African countries need to allow more competition in their economies and deepen reforms in the financial and labour sectors in order to sharpen their global competitiveness, a key researcher has said in a study.
Preliminary findings of a team drafting the Africa Competitive Report 2007, indicate that the continent should further push reforms in its tax and legal systems and address corruption problems in order to gain a competitive edge, according to Waheed Oshikoya, director of the African Development Bank's (AfDB) research department.
The 2007 report will be a product of the co-operation between the bank, the Switzerland-based World Economic Forum and the World Bank.
This is the first time that the AfDB and the World Bank are involved in publishing the report, as the first three reports were brought out by the World Economic Forum alone.
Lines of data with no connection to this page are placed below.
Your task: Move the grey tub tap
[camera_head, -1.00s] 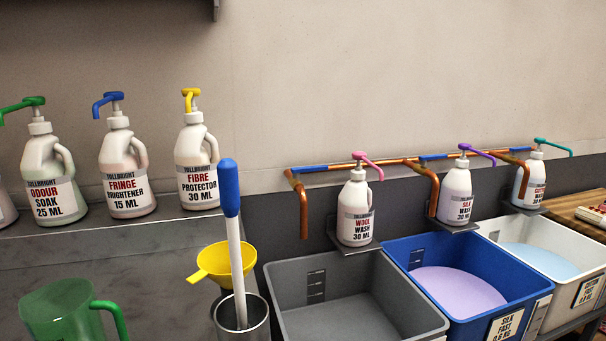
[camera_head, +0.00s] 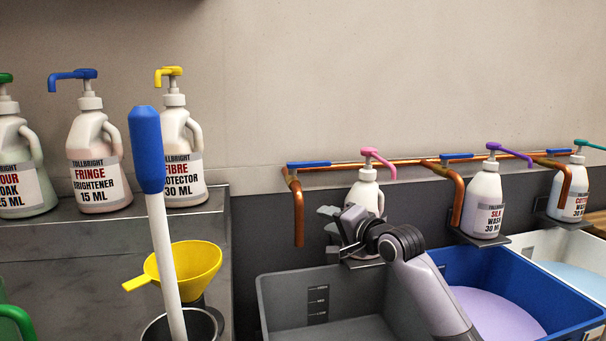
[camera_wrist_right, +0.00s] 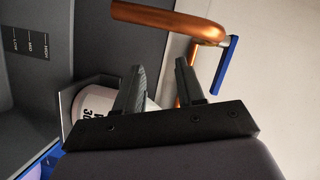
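The grey tub (camera_head: 285,300) stands in the lower middle of the head view. Its tap is a copper pipe spout (camera_head: 298,215) that bends down above the tub's back left, with a blue lever (camera_head: 308,164) on top. In the right wrist view the copper spout (camera_wrist_right: 165,20) and the blue lever (camera_wrist_right: 228,65) lie beyond the fingertips. My right gripper (camera_head: 327,219) is open and empty, just right of the spout and in front of the wool wash bottle (camera_head: 364,196). Its fingers stand apart in the wrist view (camera_wrist_right: 160,68). My left gripper is out of view.
The pink-pump wool wash bottle is partly hidden behind my gripper. A blue tub (camera_head: 480,262) with purple liquid stands to the right. A yellow funnel (camera_head: 185,268) and a blue-handled stick (camera_head: 150,150) stand in front left. Several pump bottles line the left shelf.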

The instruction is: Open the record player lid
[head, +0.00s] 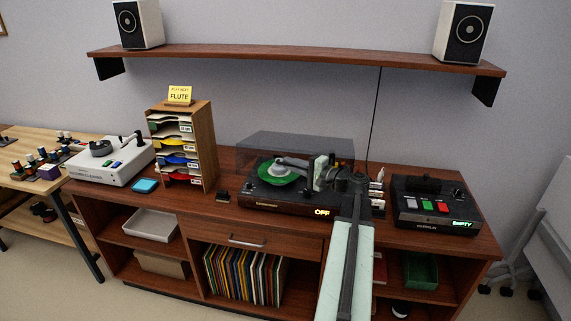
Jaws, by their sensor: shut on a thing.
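The record player (285,203) stands on the wooden cabinet, with "OFF" lit at its front right. Its smoky see-through lid (310,146) shows raised at the back of the deck; its exact tilt is hard to tell. A green record (268,174) lies uncovered on the platter. My gripper (282,162) reaches in from the right, over the record, its grey fingers at the lid's lower front edge. It is shut on the lid, though the contact is small in this view. My arm hides the right part of the deck.
A control box (436,208) reading "EMPTY" stands right of the player. To the left are a wooden sorter (205,145) with a "FLUTE" card, and a white record cleaner (112,163). A shelf (290,57) with two speakers hangs above.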

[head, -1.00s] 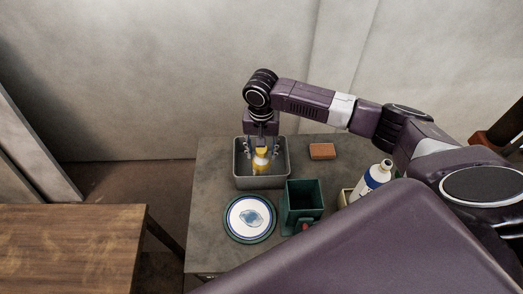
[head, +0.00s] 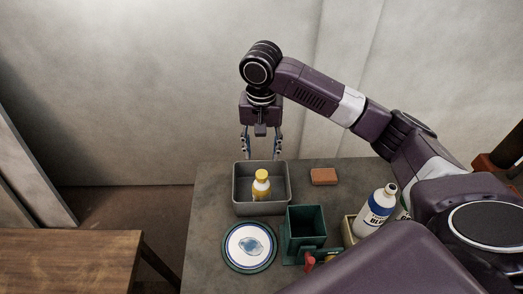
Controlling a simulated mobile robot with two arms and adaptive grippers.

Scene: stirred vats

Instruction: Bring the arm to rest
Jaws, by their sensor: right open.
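My right gripper (head: 262,146) is open and empty, pointing down above the back edge of a grey bin. Its two fingers are spread apart. The gripper is apart from the bottle. My right arm (head: 315,92) reaches in from the right, raised over the table. My left gripper is not in view.
On the grey table (head: 206,215) are a plate with a blue pattern (head: 249,247), a dark green container (head: 305,228), an orange-brown block (head: 324,177) and a white-and-blue bottle (head: 376,209). A wooden table (head: 70,255) stands at left. A pale wall (head: 150,90) is behind.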

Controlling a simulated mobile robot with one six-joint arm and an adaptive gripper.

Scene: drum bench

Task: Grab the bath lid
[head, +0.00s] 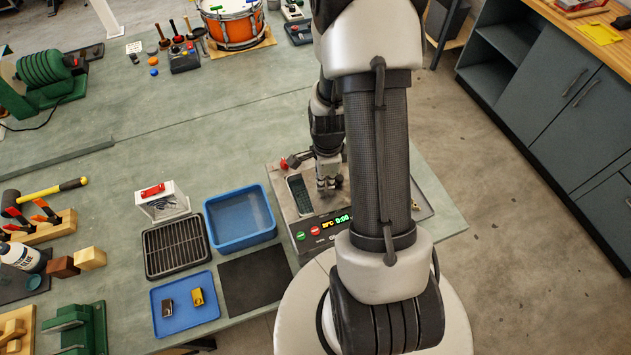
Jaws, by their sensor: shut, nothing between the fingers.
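A grey metal bath (306,235) with a lit green and yellow display and coloured buttons stands at the bench's right end. A dark narrow opening or panel (300,196) shows in its top on the left. My gripper (327,188) is shut and empty, pointing down at the top of the bath, just right of that dark area. I cannot tell whether it touches anything. The bath lid is not clearly distinguishable; my arm hides much of the bath's middle and right. A small red and dark part (289,162) shows at the bath's back left.
Left of the bath are a blue tub (240,241), a black rack tray (148,260), a white box with a red handle (160,213), a dark mat (232,287) and a blue tray (156,328) with two small blocks. A drum (233,30) stands at the back. The mid-bench is clear.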

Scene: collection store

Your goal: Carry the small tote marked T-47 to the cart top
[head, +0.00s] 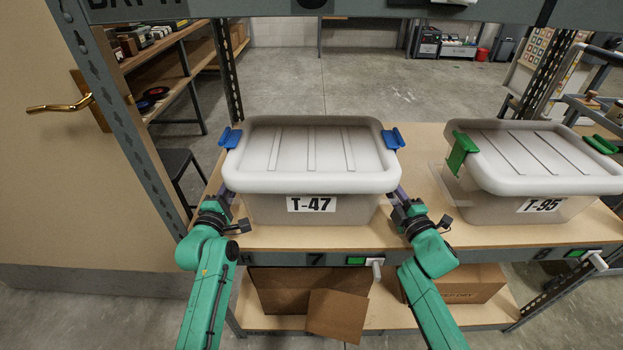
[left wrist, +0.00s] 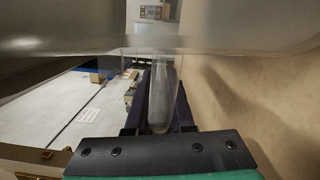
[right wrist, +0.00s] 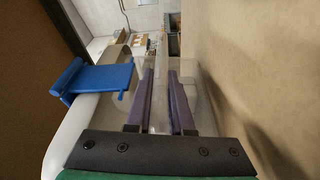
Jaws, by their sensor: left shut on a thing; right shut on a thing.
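The small tote marked T-47 (head: 268,208) stands on the shelf board in the head view, with a white ribbed lid (head: 311,155) and blue latches at its left and right ends. My left gripper (head: 228,194) is at the tote's left end, below the lid rim, shut on the tote. My right gripper (head: 398,192) is at the right end, below the right blue latch (head: 393,138), also shut on the tote. In the right wrist view, purple fingers (right wrist: 162,100) are on either side of clear plastic. The left wrist view shows the fingers (left wrist: 160,100) around a translucent part.
A tote marked T-95 (head: 520,205) with green latches stands right of T-47 on the same shelf (head: 330,238). A shelf beam (head: 330,10) crosses above. Cardboard boxes (head: 337,314) lie on the lower shelf. A cart (head: 590,105) is partly visible at far right.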

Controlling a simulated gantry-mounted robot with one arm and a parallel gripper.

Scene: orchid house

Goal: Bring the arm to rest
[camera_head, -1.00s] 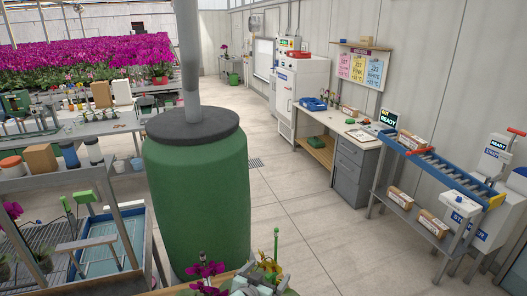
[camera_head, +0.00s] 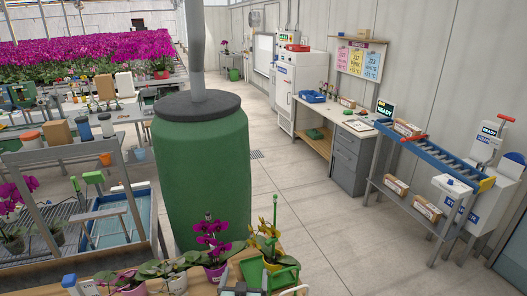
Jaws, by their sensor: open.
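My arm and my gripper cannot be made out in this view. At the bottom edge is a wooden bench (camera_head: 133,264) with a row of potted orchids. A magenta orchid (camera_head: 212,232) in a pink pot and a yellow orchid (camera_head: 266,246) beside a green stake stand at its right part. A small grey object (camera_head: 243,291), cut off by the bottom edge, sits in front of them; I cannot tell what it is.
A tall green barrel (camera_head: 202,180) with a dark lid and a grey pipe stands just beyond the bench. A metal rack with a blue tray (camera_head: 113,222) is at left. A blue roller conveyor (camera_head: 448,165) runs at right. The floor (camera_head: 305,215) between is clear.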

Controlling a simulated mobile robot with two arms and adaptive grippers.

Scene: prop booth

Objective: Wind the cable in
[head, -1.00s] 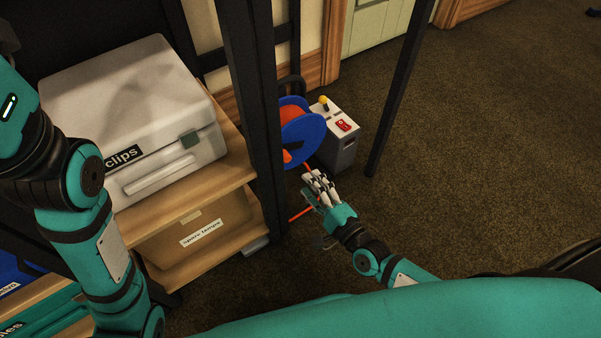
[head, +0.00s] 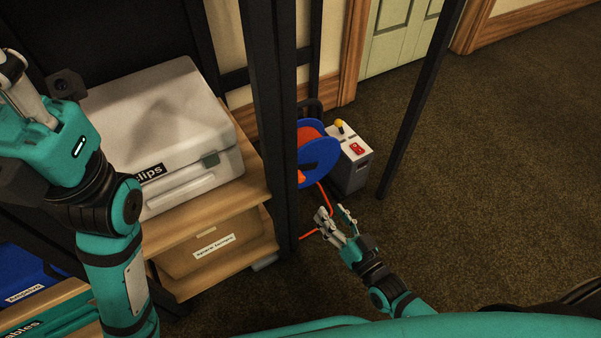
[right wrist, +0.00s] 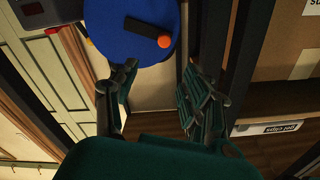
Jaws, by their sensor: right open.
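The cable reel (head: 322,158) has blue side discs and stands on the floor behind the black rack post. Orange cable (head: 307,235) runs from it down to the floor and passes behind my right gripper (head: 332,211). That gripper is open, its fingers spread, in front of and below the reel. In the right wrist view the blue disc (right wrist: 118,30) with a dark crank arm and an orange knob (right wrist: 164,41) lies beyond the open fingertips (right wrist: 157,82). The fingers look empty and apart from the knob. My left gripper (head: 15,75) is at the upper left, partly cut off; its jaw state is unclear.
A grey box (head: 352,165) with a yellow knob and red switch stands right of the reel. Black posts (head: 274,110) rise left and right of this area. A shelf at left holds a white case (head: 165,130) and a cardboard box (head: 205,245). Carpet at right is clear.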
The report, which has seven chapters, will also provide country profiles and examine many aspects of Africa's business environment, such as productivity and investment drivers.
Issues ranging from the effect of gender disparities, employment and competitiveness, to the role of new technologies in fostering a more dynamic business environment will also be examined in the report.
Mr Oshikoya said the report could serve as a useful tool for policy makers, the business community and the international donor community alike.
Infrastructure is still one of the continent's top constraints with regard to energy, transportation in particular, and that access to finance was also a major hurdle for African businesses, he said.
He said the report would suggest that institutions in Africa needed to be more business friendly and also noted that corruption remained an obstacle for many African countries.
He said Africa offered many examples of success, but sub-Saharan Africa still lagged behind on the global competitiveness index, primarily due to basics such as infrastructure and education.
Labour reforms and tax regulations, the researcher said, were some of the areas that Africa needed to look at.
The report will assess the competitiveness of the investment climate in Africa's four largest economies namely, South Africa, Algeria, Nigeria and Egypt which account for half of the continent's gross domestic product and almost one-third of its population.
The preliminary findings showed that the four countries had both the size and the scale to be major drivers of Africa's economic growth.